**Task description:**
Make an exact copy of the lines below.
------------------------------------------------------------------------
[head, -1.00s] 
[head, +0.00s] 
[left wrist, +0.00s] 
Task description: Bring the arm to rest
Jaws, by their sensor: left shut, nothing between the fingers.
------------------------------------------------------------------------
**Written solution:**
[head, -1.00s] 
[head, +0.00s] 
[left wrist, +0.00s] 
Task description: Bring the arm to rest
Jaws, by their sensor: left shut, nothing between the fingers.

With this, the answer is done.